Yellowface by Rebecca F Kuang
This story of a writer who steals her dead friend’s unpublished manuscript was deservedly a smash hit. It is by turns hilarious and tragic and says important things about cultural appropriation and the corrosive nature of success. I used to be an editor and I defy any ex-publisher not to cringe at the editorial scenes.
Possession by A.S. Byatt
This is a literary tour-de-force including letters, diary entries and reams of poetry supposedly written by fictional Victorian writers Henry Ash and Cristobel LaMotte. Their love story is decoded by two modern-day academics, Ronald Mitchell and Maud Bailey. Did the dead authors have a relationship and possibly even a child? What is the written evidence and to whom does it belong? The investigation involves love, betrayal and even grave-robbing. Possession is, ultimately, both a detective story and a romance. It also has one of the best epilogues in fiction.
The Other Black Girl by Zakiya Delilah Harris
Nella Rodgers is the only black employee at a New York publishing house. Why, when another black woman joins, do people listen to her views while Nella’s are ignored? Part office comedy, part fantasy, this book asks serious questions about diversity in the writing world. Once again, the editorial meetings are spot on.
The Glass Room by Ann Cleeves
Ann Cleeves is one of the most successful crime writers in Britain. She also a great champion of books, reading and libraries. This book is set at a writer’s retreat with a stunning glass observatory. It’s the perfect location for a classic locked-room mystery with Ann’s usual clever twists and hall-of-mirrors misdirection. What’s not to love? As an added bonus, you have the delight of DI Vera Stanhope mixing with the arty types.
If We Were Villains by ML Rio
What do you get when you take a group of actors, add a country house with a sinister lake and garnish with Shakespeare quotations? The answer is a chilling murder mystery where you are never sure if the characters are acting of their own volition or whether an unseen director is pulling the strings. Do we suspect Richard, who is always the hero, or Alexander, who is always the villain? And what about Oliver and James, who are somewhere between the two? An assured and compelling debut novel.
The Children’s Book by AS Byatt
This is very much not a children’s book. Olive and Humphry live with their numerous offspring in a rural bohemian paradise. But all is not quite as it seems; there’s tension, sexual abuse and so many extra-marital affairs that several of the children are not sure of their parentage. Olive adores her son Tom, so much so that she writes a book just for him. However ‘Tom Underground’ is a nightmarish tale that eventually destroys its muse. Byatt was inspired by the tragic death of Kenneth Grahame’s son, Alastair, for whom The Wind in the Willows was written.
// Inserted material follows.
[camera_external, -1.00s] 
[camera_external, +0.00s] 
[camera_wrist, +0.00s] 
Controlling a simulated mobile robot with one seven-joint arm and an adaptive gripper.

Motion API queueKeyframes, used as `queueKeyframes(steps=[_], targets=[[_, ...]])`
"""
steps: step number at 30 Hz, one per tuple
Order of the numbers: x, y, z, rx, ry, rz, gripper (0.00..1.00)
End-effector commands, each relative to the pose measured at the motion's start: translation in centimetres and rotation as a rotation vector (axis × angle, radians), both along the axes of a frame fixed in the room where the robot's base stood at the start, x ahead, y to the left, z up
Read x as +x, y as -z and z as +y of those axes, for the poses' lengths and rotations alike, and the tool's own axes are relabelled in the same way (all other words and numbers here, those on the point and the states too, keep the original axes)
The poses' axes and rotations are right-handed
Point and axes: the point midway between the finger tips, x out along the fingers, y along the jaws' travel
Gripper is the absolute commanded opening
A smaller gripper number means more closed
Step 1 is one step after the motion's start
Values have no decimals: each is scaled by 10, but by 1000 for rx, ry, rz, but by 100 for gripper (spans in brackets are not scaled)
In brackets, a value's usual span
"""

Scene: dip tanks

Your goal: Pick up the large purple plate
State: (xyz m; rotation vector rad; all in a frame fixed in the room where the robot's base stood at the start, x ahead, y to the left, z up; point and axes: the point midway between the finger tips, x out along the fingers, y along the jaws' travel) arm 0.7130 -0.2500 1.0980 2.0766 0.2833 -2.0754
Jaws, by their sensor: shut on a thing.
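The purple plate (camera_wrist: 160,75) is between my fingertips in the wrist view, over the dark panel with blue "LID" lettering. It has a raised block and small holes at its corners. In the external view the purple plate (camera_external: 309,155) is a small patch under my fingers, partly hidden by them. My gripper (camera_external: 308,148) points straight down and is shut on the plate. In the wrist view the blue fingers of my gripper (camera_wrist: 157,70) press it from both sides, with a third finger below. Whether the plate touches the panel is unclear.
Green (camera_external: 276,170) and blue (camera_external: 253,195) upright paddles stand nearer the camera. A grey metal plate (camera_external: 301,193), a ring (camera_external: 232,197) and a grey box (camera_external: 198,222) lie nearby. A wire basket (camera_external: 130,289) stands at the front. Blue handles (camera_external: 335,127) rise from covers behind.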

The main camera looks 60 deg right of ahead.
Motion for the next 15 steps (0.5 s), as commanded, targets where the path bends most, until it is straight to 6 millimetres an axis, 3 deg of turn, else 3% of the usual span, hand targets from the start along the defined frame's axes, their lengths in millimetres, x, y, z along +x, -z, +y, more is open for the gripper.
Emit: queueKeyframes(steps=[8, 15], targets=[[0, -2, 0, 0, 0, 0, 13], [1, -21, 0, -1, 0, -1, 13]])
The book spans the period from 1895 to 1918 and does not spare us any of the horrors.
Gone Girl by Gillian Flynn
Amy writes a diary. So far, so straight-forward. But is the girl in the diary the real Amy or are we, the readers, becoming co-conspirators in a plot to implicate Amy’s husband Nick? And what about ‘Diary Amy’, the character we have grown to like and trust? Does she even exist? No-one has ever played the unreliable narrator trick better than Gillian Flynn.
Flaubert’s Parrot by Julian Barnes
Part road trip, part literary fiction, this book follows retired doctor Geoffrey Braithwaite in his journey across France, visiting sites related to the author Gustave Flaubert. But how can Geoffrey ever discover the real Flaubert when even his parrot seems to exist in two places at once?
Fahrenheit 451 by Ray Bradbury
This classic dystopian novel is set in a world where reading is outlawed. Guy Montag is a fireman employed to burn books. Then, one day, he decides to read a book instead of burning it. What happens to society when creativity and imagination are silenced? Written in 1953 this book is still as relevant today.
Real People by Alison Lurie
The late, much-missed Alison Lurie is one of my favourite writers. This deceptively slim volume is set at an exclusive artists’ retreat. Janet Belle Smith, a moderately successful author, is thrilled to be amongst what she sees as her peers. Illyria is the perfect setting for a writer but why can’t Janet write there? It seems that, over the years, Janet has been taking away from reality rather than adding to it. This is why her stories are becoming shorter and her life less fulfilling. A cautionary tale for any creative.